───── Data block ─────
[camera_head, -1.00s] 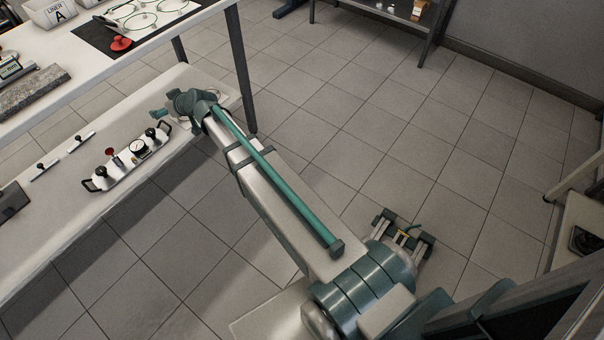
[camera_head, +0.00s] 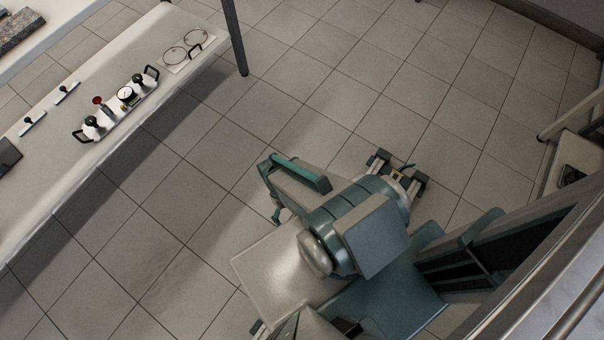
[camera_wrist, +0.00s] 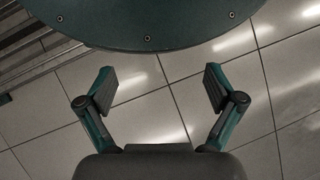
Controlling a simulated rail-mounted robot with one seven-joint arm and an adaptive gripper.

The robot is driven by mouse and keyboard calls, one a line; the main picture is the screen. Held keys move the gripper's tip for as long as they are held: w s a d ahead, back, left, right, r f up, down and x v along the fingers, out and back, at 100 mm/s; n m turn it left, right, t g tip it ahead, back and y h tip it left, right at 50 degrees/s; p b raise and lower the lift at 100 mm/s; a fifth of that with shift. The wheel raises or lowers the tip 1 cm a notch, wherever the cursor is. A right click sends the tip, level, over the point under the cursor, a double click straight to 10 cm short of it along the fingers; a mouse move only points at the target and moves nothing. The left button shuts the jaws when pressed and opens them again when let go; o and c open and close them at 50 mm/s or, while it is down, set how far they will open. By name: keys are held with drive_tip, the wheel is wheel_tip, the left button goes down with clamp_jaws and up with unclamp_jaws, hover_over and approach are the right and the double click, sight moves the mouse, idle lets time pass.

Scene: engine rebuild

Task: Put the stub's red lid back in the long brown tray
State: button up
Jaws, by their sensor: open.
─────
Transcribe all of the material exactly, leaving out whatever pictures it contains.

[camera_head, -1.00s] 
[camera_head, +0.00s] 
[camera_wrist, +0.00s] 
Controlling a simulated rail-mounted robot with one seven-joint arm and an adaptive gripper.

The robot is driven by mouse and keyboard calls, one a line; the main picture is the screen. Held keys move the gripper's tip for as long as they are held: w s a d ahead, back, left, right, r f up, down and x v along the fingers, out and back, at 100 mm/s; n m turn it left, right, t g tip it ahead, back and y h tip it left, right at 50 degrees/s; p b raise and lower the lift at 100 mm/s; a fifth of that with shift. The wheel raises or lowers the tip 1 cm a notch, wherever the cursor is. A right click sends the tip, level, over the point under the cursor, a double click straight to 10 cm short of it along the fingers; a mouse move only points at the target and moves nothing. The left button shuts the jaws when pressed and opens them again when let go; o and c open and close them at 50 mm/s or, while it is down, set how far they will open. By name: keys are held with drive_tip, the wheel is wheel_tip, the left button goes down with clamp_jaws and up with unclamp_jaws, hover_over and approach are the right and the double click, sight moves the mouse, idle lets time pass.

Scene: engine rebuild

Task: Put the stub's red lid back in the long brown tray
State: button up
Jaws, by their sensor: open.

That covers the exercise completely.